Washington, June 21 (RFE/RL) - The Clinton Administration's
announcement that it is prepared to use the U.S. veto in the UN
Security Council to block the re-election of Secretary General
Boutros Boutros-Ghali sets the stage for a serious conflict over just
who will succeed Boutros-Ghali and what direction the U.N. will take.
Reflecting a consensus among Republicans and Democrats that the U.N. needs to be more closely monitored and controlled, the Clinton
Administration has now signalled that it wants a new man at the helm.

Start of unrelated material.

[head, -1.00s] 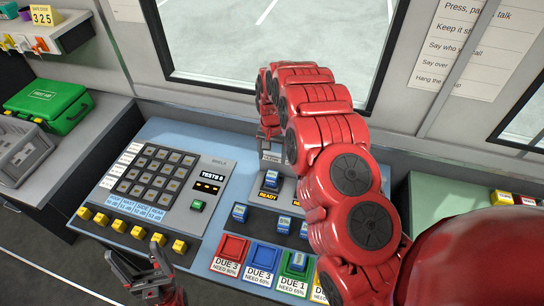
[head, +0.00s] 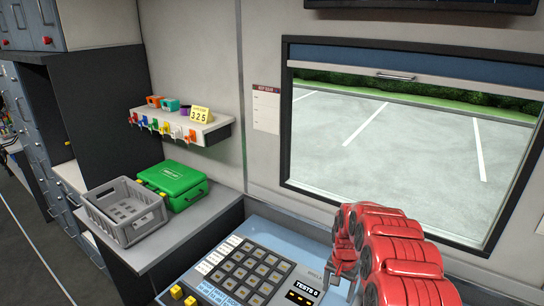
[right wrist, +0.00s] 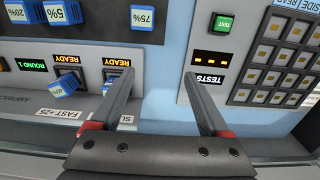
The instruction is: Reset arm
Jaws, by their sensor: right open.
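My right arm (head: 400,250) is red and reaches over the blue control console (head: 312,262) in the head view. Its gripper (head: 342,270) is small and partly hidden there, near the console's back edge. In the right wrist view the two grey fingers of this gripper (right wrist: 158,75) stand wide apart with nothing between them. The left finger overlaps the panel by a blue block (right wrist: 118,74) under a READY display (right wrist: 130,56). The right finger lies beside the TESTS display (right wrist: 212,57). I cannot tell whether either finger touches the panel. My left gripper is out of view.
The keypad (head: 245,270) fills the console's left part, with yellow knobs (head: 178,292) along its edge. A grey crate (head: 125,212) and green case (head: 175,182) stand on the left counter. A wall shelf (head: 185,128) with coloured hooks hangs above. A window (head: 400,140) is behind.

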Washington has been unhappy both by what it and many others see and
have documented as waste, fraud and abuse in the various United
Nations bureaucracies and by Boutros-Ghali's policies and behaviour
in a variety of conflict situations.
While the threatened American veto virtually guarantees that
Boutros-Ghali will be replaced, this latest American step sets the
stage for some serious conflicts among the U.N. member countries. The
reasons for this flow both from Boutros-Ghali's own efforts to retain
his job and from the difficulties inherent in the process of choosing
First of all, Boutros-Ghali has actively campaigned for the job, and many of his supporters will seek to press his cause either to force the U.S. to back down or, at a minimum, to embarrass Washington.
Last month, for example, the Secretary General visited Moscow and
participated in the summit of the Commonwealth of Independent States,
an implicit recognition of Russian demands that the international
community recognize the CIS as a regional security organization which
can carry out peacekeeping activities.
As a result, Russian President Boris Yeltsin seems more likely than not to support Boutros-Ghali both to show his appreciation and also as a negotiating ploy to force a Western concession on the question of the status of the CIS as the price for Moscow's support of an alternative candidate.

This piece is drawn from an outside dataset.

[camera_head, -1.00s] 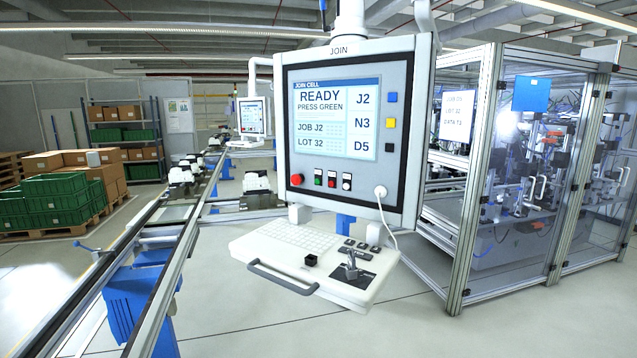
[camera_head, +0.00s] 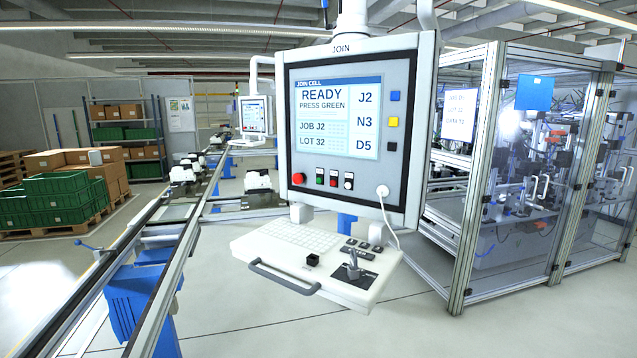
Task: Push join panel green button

And identifying an alternative is unlikely to prove easy this time
around. Traditionally, U.N. secretaries general have come from
non-aligned countries. But some are likely to argue that this concept
has lost its meaning now that the Cold War is over. Indeed, there
have even been suggestions that perhaps a senior statesman from one
of the major powers could be given the job.
That is unlikely. But this latest American move is likely to trigger several developments.
First, many countries, whether they like Boutros-Ghali or not, may
be offended by what they may see as an American diktat. And
supporters of Boutros-Ghali will certainly play on this by pointing
out that the United States currently is far behind in the payment of
its U.N. dues.
Second, some countries, likely including Russia, will seek to use
this U.N. vote to advance their own agendas. In so doing, they may
intentionally or not seek to isolate the United States and to use the
vote as a test of who is lining up with one group of powers or
another. That is likely to be the case even though, given American
objections, there won't be an up or down vote on Boutros-Ghali.
And third, the almost certain clash between Washington and some
other countries over the question of who will lead the U.N. will have
important consequences for the direction the U.N. takes next.
One of the reasons that the U.N. and especially its Security Council have been as effective as they have in recent years is the absence of the sharp east-west splits that characterized earlier periods.
The debate on a successor to Boutros-Ghali certainly will not
reignite those divisions, but it may create others that will make the
United Nations less effective than it has been and that will
otherwise weaken international cooperation.